#### What this task involves:
Using the data that follows, return exactly the lines from the one that contains "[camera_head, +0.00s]" through the one that contains "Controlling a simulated", ends included.
● ● ● ●
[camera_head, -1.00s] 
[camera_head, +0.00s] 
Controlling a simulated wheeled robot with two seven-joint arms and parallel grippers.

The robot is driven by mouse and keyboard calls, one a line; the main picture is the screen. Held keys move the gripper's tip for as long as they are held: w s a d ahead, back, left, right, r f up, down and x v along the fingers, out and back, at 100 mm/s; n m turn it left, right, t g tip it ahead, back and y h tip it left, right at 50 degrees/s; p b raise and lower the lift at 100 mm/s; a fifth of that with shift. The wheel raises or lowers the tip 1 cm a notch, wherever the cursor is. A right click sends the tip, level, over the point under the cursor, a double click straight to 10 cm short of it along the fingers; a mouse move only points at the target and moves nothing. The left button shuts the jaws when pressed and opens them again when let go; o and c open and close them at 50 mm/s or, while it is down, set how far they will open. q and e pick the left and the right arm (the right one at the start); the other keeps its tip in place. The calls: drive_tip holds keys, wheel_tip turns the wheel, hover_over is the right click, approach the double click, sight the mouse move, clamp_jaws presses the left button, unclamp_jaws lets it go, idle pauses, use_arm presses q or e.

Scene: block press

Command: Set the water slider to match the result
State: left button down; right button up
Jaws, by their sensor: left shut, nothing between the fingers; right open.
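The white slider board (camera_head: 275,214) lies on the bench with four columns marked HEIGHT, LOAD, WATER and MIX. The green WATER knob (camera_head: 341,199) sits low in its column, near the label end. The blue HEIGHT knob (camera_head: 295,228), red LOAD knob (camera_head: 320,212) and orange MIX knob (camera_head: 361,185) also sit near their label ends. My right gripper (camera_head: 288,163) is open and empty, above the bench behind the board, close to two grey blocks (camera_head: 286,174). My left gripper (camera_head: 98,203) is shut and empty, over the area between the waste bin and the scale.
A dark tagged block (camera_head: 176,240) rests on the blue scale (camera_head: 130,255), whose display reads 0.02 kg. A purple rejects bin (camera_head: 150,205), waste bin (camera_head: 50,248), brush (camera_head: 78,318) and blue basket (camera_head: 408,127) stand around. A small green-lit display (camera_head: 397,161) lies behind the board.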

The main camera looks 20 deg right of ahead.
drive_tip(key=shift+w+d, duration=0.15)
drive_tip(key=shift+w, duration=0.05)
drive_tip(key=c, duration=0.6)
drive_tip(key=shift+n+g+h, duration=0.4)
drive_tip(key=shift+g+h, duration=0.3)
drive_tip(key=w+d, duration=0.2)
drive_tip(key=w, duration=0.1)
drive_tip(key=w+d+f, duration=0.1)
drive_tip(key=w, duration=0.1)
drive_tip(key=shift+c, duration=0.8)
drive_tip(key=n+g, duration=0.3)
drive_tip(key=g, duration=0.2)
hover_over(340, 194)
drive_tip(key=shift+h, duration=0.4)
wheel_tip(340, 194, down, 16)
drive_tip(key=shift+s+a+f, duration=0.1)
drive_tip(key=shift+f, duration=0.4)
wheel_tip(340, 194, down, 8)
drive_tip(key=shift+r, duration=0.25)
● ● ● ●
#### Exercise result:
[camera_head, +0.00s] 
Controlling a simulated wheeled robot with two seven-joint arms and parallel grippers.

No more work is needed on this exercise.